Friday, 2 November 2012

Four more asteroids found to be co-orbitals of Neptune.

Jupiter is known to have over 5000 co-orbital asteroids, and Neptune is believed likely to have even more. However Neptune is far further away than Jupiter, and objects sharing its orbit are correspondingly dimmer and hard to observe, with the result that only ten such bodies are known. It is likely that many objects currently classified as Centaurs (minor planets which never come closer to the Sun than Jupiter, and whose average distance from the Sun is no closer than Neptune's) may in fact be co-orbital with Neptune.

In a paper published on the online arXiv database at Cornell University Library on 12 October 2012, and in the journal Astronomy and Astrophysics on 15 October 2012, Carlos and Raúl de la Fuente Marcos of the Universidad Complutense de Madrid examine eleven bodies with orbits known to be close to that of Neptune, and conclude that four of these are in fact co-orbital.

The first of these objects is (148975) 2001 XA₂₅₅, discovered in December 2001 by a team of astronomers at Mauna Kea Observatory led by David Jewitt. This body is currently classified as a Centaur, with an eccentric orbit that brings it just within the orbit of Saturn and outside the orbit of Neptune, completing one orbit every 2.86 Earth years. De la Fuente Marcos and de la Fuente Marcos conclude that this object is in a horseshoe orbit relative to Neptune; that is to say an object that appears to describe a horseshoe shape when seen from another, larger object. This is caused by the smaller body moving in an orbit slightly faster than the larger object, until it catches up with that object, when it looses some inertial energy to the larger body. This causes the larger body to speed up slightly (though probably not perceptibly), and the smaller body to slow down. The smaller body then slows down relative to the larger body, until the larger body catches up with it, at which point a second exchange of inertial energy takes place, causing the smaller body to accelerate and the larger body to slow down, a state of affairs that can potentially continue indefinitely.
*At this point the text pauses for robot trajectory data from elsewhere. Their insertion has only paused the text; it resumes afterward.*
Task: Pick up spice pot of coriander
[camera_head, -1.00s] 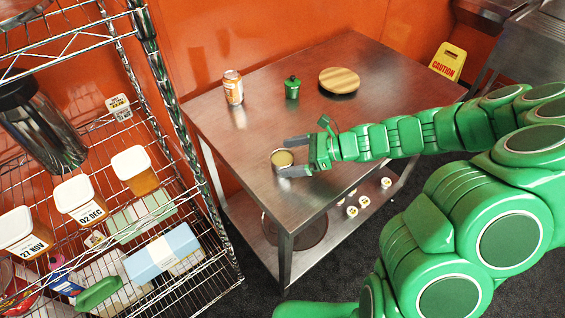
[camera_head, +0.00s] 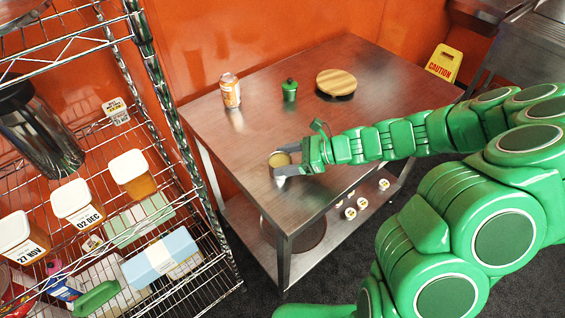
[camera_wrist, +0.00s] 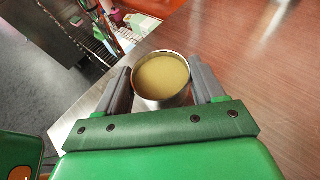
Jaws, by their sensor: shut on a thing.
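The spice pot of coriander (camera_head: 280,160) is a small round metal pot filled with yellowish-green powder. It stands upright at the near left part of the steel table (camera_head: 240,150). In the wrist view the pot (camera_wrist: 161,78) sits between the two grey fingers, one on each side. My gripper (camera_head: 287,163) is shut on the pot, low at the tabletop. Whether the pot's base touches the table is hidden. The label, if any, does not show.
A wire shelf (camera_head: 190,215) with tubs is at the left. Several small pots sit on the lower shelf. A yellow caution sign (camera_head: 445,62) stands behind.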

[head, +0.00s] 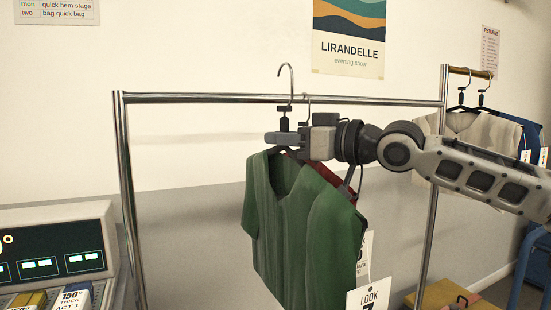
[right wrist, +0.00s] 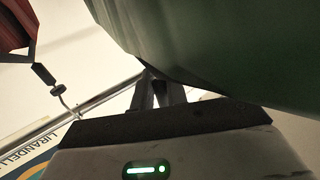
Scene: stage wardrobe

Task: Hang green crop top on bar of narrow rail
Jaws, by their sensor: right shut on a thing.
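The green crop top (head: 290,225) hangs from a dark hanger in the head view. My right gripper (head: 285,138) is shut on this hanger just below its neck. The hanger's hook (head: 287,68) rises above the bar (head: 200,98) of the narrow rail, its shank crossing the bar in the picture. I cannot tell whether the hook is over the bar or in front of it. In the right wrist view, the green top (right wrist: 230,50) fills the upper right beside my gripper (right wrist: 157,88), and the bar (right wrist: 112,92) runs behind. My left gripper is not in view.
A red garment (head: 345,182) hangs on the same bar, mostly hidden behind the green top; it also shows in the right wrist view (right wrist: 14,28). A second rail at right holds a beige vest (head: 470,135) and a blue garment (head: 530,130). The bar's left half is clear.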

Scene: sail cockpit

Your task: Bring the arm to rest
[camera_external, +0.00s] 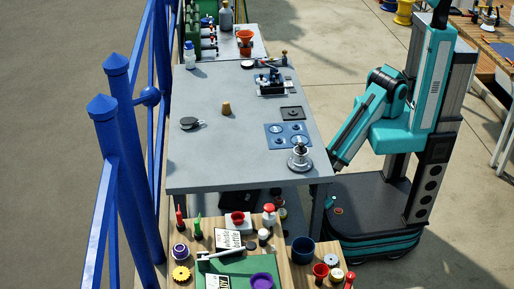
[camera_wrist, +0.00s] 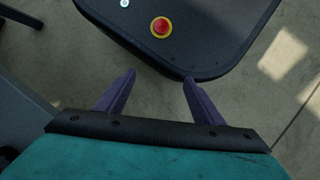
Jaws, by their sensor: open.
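My gripper (camera_wrist: 158,80) shows in the wrist view with its two dark purple fingers spread apart and nothing between them. It points down past the front of my own dark base, where a red button on a yellow ring shows, and the concrete floor lies below. In the external view my teal arm is folded downward beside the right edge of the grey table (camera_external: 207,155). The gripper end is low near that edge, and its fingers are hidden or too small to make out there.
On the table stand a metal fitting (camera_external: 299,157) near the right front corner, a blue plate with round recesses (camera_external: 288,135), a tan cork-like piece (camera_external: 226,108) and a dark round item (camera_external: 189,123). A cluttered wooden bench (camera_external: 296,278) stands in front. Blue railing (camera_external: 125,150) runs along the left.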

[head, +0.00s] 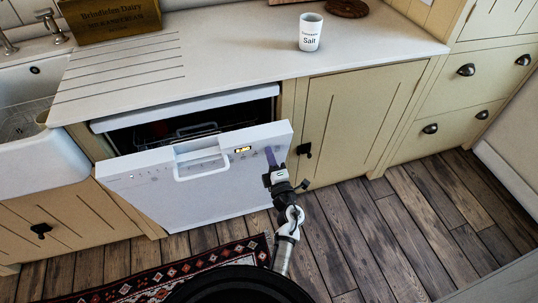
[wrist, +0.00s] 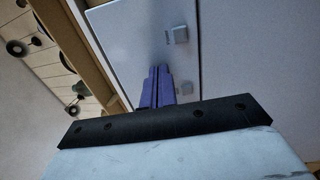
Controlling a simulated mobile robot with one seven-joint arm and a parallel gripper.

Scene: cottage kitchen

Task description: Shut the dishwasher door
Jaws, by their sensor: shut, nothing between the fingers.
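The white dishwasher door (head: 210,190) is partly open, tilted outward from the top, with a dark gap above it showing the inside of the dishwasher (head: 190,125). Its outer face has a recessed handle (head: 200,162) and a small lit display (head: 243,149). My gripper (head: 270,154) is shut and empty, with its purple fingers at the upper right of the door's outer face. In the wrist view my gripper (wrist: 157,72) points at the white door (wrist: 135,35). I cannot tell whether the fingertips touch it.
The counter (head: 240,60) runs above the dishwasher, with a salt pot (head: 310,32) on it. A sink (head: 25,110) is at left. A closed cream cabinet (head: 355,120) stands right of the door. A patterned rug (head: 200,269) lies in front; the wooden floor at right (head: 400,220) is clear.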

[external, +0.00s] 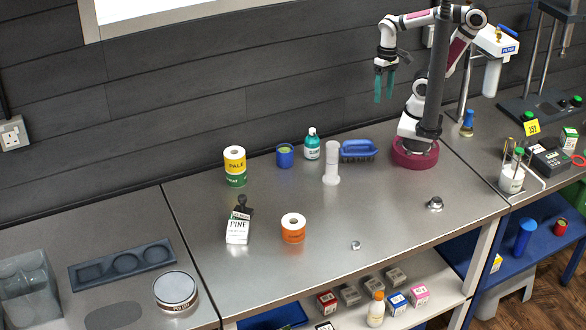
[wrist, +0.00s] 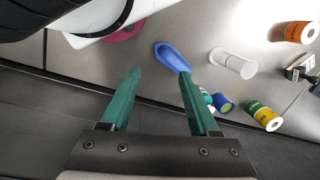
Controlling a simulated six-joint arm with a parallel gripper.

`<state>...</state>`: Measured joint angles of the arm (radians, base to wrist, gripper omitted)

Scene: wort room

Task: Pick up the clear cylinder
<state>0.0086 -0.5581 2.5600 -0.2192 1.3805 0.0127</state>
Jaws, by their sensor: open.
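The clear cylinder (external: 332,160) looks whitish and stands upright on a round foot on the steel bench. It also shows in the wrist view (wrist: 233,63), to the right of my fingers. My gripper (external: 384,101) hangs high above the back of the bench, to the right of the cylinder and well apart from it. Its two teal fingers (wrist: 159,72) are spread with nothing between them.
An orange roll (external: 293,228) stands in front-left. The bench in front of the cylinder is mostly clear.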

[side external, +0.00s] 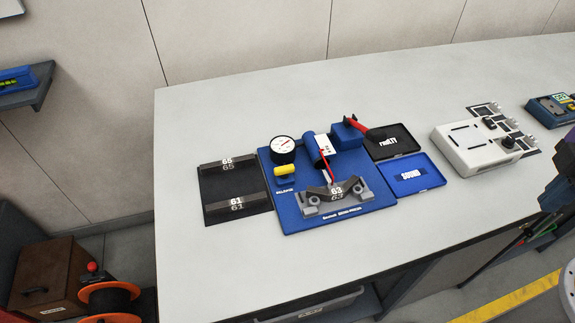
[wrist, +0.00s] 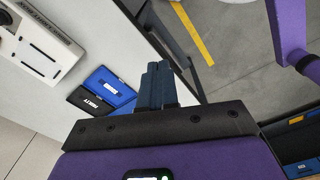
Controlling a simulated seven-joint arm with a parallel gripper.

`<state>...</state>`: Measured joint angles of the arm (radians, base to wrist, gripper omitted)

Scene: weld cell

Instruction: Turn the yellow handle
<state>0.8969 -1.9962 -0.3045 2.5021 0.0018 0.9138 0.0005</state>
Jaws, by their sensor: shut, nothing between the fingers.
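The yellow handle (side external: 286,169) is a short yellow bar beside the round pressure gauge (side external: 283,147), on the left part of the blue test board (side external: 300,222). A block marked 63 (side external: 334,193) sits in a grey holder at the front of this board. My gripper (wrist: 158,68) shows in the wrist view with its dark blue fingers shut together and nothing between them. It is well away from the handle, which is outside the wrist view.
A black tray marked FAULTY (side external: 405,150) and a blue tray marked SOUND (side external: 432,181) lie right of the board. A red-handled tool (side external: 364,129) rests on a blue block. A black rack (side external: 220,190) lies left. A white box (side external: 474,158) stands right. The table front is clear.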

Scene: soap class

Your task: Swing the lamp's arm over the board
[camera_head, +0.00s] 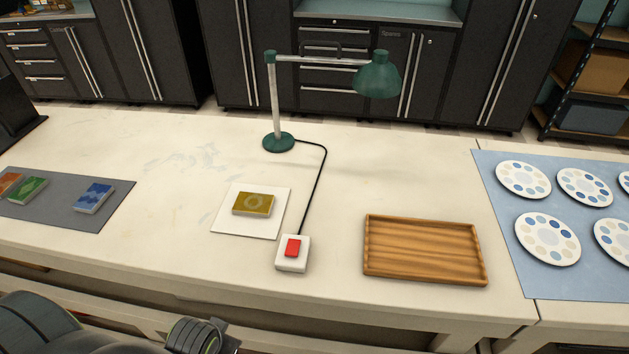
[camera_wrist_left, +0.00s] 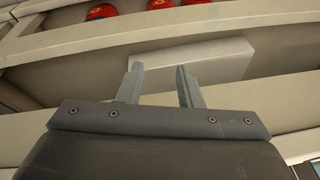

(148975) 2001 XA₂₅₅ appears to be a former Scattered Disk object (an object permanently outside the orbit of Neptune) that was nocked inwards within the Solar System about 50 000 years ago. It may have originated between 100 and 200 AU from the Sun (i.e. between 100 and 200 times as far from the Sun as the Earth). It is thought that (148975) 2001 XA₂₅₅ entered its current orbit about 10 000 years ago, and is unlikely to survive there for more than another 2000 years, due to the unstable nature of the orbit, which is perturbed by Saturn, Uranus, and Neptune.

The orbit of (148975) 2001 XA₂₅₅. Created using the JPL Small-Body Database Browser.

The second object considered a Neptune co-orbital by de la Fuente Marcos and de la Fuente Marcos is (310071) 2010 KR₅₉, discovered in May 2010 by NASA’s Wide-field Infrared Survey Explorer. Like (148975) 2001 XA₂₅₅, (310071) 2010 KR₅₉ is considered to be a Centaur, with an orbit that takes it outside that of Neptune, but never brings it within the orbit of Saturn. De la Fuente Marcos and de la Fuente Marcos consider this object to be in a horseshoe orbit with a 1:1 resonance with Neptune (i.e. having the same orbital time as Neptune, encountering it once every orbit). They think it has been in this orbit for about 100 000 years, and will remain in it for a few hundred thousand years.

The orbit of (310071) 2010 KR₅₉. Created using the JPL Small-Body Database Browser.

The third object considered is (316179) 2010 EN₆₅, discovered in March 2010 by David Rabinowitz and Suzanne Tourtellotte of Yale University using the 1.3 m reflector at the Cerro Tololo Inter-American Observatory. This has previously been described as a Centaur, a Scattered Disk Object and an object with a 'Neptune-like' orbit. De la Fuente Marcos and de la Fuente Marcos consider this object to be a 'Jumping Trojan' with a horseshoe objects that takes it between Neptune's L₄ and L₅ Lagrangian points (points 60° ahead of and behind Neptune in its orbit, where the gravity of Neptune and the Sun cancel one-another out).

The orbit of (316179) 2010 EN₆₅. Created using the JPL Small-Body Database Browser.

The final object considered is 2012 GX₁₇, discovered by the Pan-STARRS 1 telescope at, Haleakala Observatories in Hawaii in March this year (2012), and considered to be a Centaur. De la Fuente Marcos and de la Fuente Marcos consider this obtect to be a potential Trailing Trojan of Neptune, with a similar orbital period and occupying the planet's L₅ Lagrangian point. 

The orbit of 2012 GX₁₇. Created using the JPL Small-Body Database Browser.

The orbits of 2001 XA₂₅₅, 2010 KR₅₉, 2010 EN₆₅ and 2012 GX₁₇ as calculated by Carlos and Raúl de la Fuente Marcos. De la Fuente Marcos and de la Fuente Marcos (2012).